Security strategy for the next Log4Shell

Last week I had the privilege to be in Washington, DC talking to a group of defenders. I heard a clear pattern of words: “data-driven,” “telemetry-first,” and “visibility”. The defenders were focused on having the right telemetry to investigate both routine incidents and advanced attacks, because (1) while they can add analytics later, they can’t recreate the DATA that those analytics depend on, and (2) better coverage reduces the attacker’s ability to maneuver without hitting defensive telemetry. The defender’s dilemma (adversaries only have to get it right once) becomes the attacker’s dilemma (defenders only have to find one of their moves).

Then Log4jShell happened, which follows Sunburst as a prime example of why leading defenders pursue data-driven strategies. With such a wide range of exploit paths in Log4Shell, there is no one “detection.” The winning approach directly detects the most common exploit paths then relies on data - both in its raw form and fed into multiple, evolving analytics - to expose both new / less common exploit paths. More importantly, defenders can look back in time and see exploits that happened prior to disclosure. Without the right data, you are blind.

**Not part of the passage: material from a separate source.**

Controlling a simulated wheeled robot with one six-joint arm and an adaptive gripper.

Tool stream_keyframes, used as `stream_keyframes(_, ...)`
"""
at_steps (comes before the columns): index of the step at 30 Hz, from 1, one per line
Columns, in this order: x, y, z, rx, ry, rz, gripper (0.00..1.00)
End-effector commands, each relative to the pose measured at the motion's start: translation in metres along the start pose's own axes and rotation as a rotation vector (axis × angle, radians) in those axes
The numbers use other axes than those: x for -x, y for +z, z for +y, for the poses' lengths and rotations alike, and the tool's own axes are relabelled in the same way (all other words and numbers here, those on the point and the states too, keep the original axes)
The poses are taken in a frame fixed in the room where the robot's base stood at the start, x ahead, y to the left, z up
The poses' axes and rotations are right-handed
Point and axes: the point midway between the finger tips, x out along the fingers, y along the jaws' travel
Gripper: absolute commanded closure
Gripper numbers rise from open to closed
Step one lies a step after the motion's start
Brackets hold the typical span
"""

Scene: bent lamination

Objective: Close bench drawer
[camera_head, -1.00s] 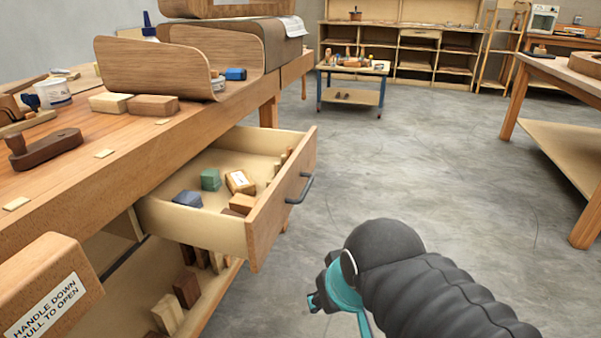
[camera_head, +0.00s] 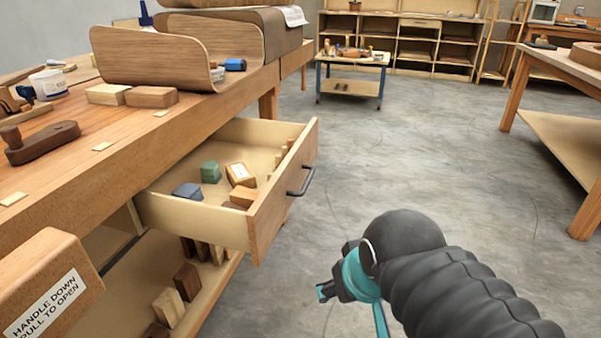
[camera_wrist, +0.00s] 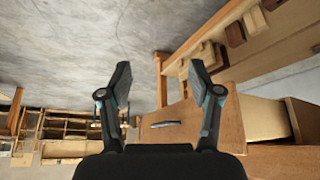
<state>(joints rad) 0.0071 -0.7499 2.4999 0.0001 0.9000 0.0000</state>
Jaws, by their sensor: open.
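The bench drawer (camera_head: 283,198) stands pulled out from under the workbench (camera_head: 190,122). It has a wooden front with a dark bar handle (camera_head: 301,182) and holds several small blocks, among them a blue one (camera_head: 187,191) and a green one (camera_head: 210,171). My gripper (camera_head: 324,290) is in front of the drawer, to the right of and lower than the handle in the head view, apart from it. In the wrist view my gripper (camera_wrist: 160,85) has its two fingers spread with nothing between them. The drawer front (camera_wrist: 180,122) and its handle (camera_wrist: 165,124) show beyond the fingers.
A wooden block labelled "HANDLE DOWN PULL TO OPEN" (camera_head: 45,285) is at the lower left. A lower shelf (camera_head: 215,285) with loose blocks lies under the drawer. Another bench (camera_head: 570,135) stands at right. The grey floor (camera_head: 430,150) between is clear.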

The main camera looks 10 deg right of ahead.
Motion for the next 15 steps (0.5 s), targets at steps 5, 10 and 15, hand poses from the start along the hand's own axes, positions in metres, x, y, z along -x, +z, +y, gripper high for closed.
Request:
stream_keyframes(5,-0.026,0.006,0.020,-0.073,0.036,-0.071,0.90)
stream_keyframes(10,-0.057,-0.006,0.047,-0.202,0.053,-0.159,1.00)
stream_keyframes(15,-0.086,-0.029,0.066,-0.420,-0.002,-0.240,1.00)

We see four elements of this strategy:

  1. Measure what matters. The three key metrics are mean time to respond, coverage of MITRE TTP’s through the combination of network and endpoint telemetry, and breadth of environmental coverage (i.e. ensuring that the entire enterprise is covered, not just key portions of it). All of this work must extend backwards in time as long as possible - 7 days of PCAP or 30 days of logs are insufficient.
  2. Use standards. Bespoke telemetry sources are hard to map to new hire skills, hard to integrate, and hard to analyze. By using open standards such as Zeek, which Corelight was first built on, you simplify the entire analysis stack by using existing industry-driven turnkey integrations. We see this in the Log4Shell response, where Zeek-based analytics come from companies ranging from Splunk to BlackHills, whose integration of detection and telemetry provides cleaner and easier responses. 
  3. Do your own reconnaissance: know your own network, so you can quickly pivot to potential anomalies with an understanding of what is normal (i.e. baselined). For some organizations this is a dedicated threat hunting function, for others this can be part of a person’s time each week. Either way, it is an investment in insight and agility.
  4. Train, train, train. Great data is only as good as the people using it. Corelight (and others like Splunk) provide well structured CTF exercises. However, it is critically important to give analysts time after the training to put that to use, for example, with threat hunting assignments. Doing so helps the analyst understand their environment much better, accelerating future investigations.

With so many rushing to address the latest vulnerability, our investigation and remediation work today has to address the crisis at hand. However, leaders need to look at the implications of Log4Shell to better equip our teams for the next battle. Never waste a good crisis! Follow the lead of elite defenders and adopt data-driven security as a key pillar of your 2022 strategy.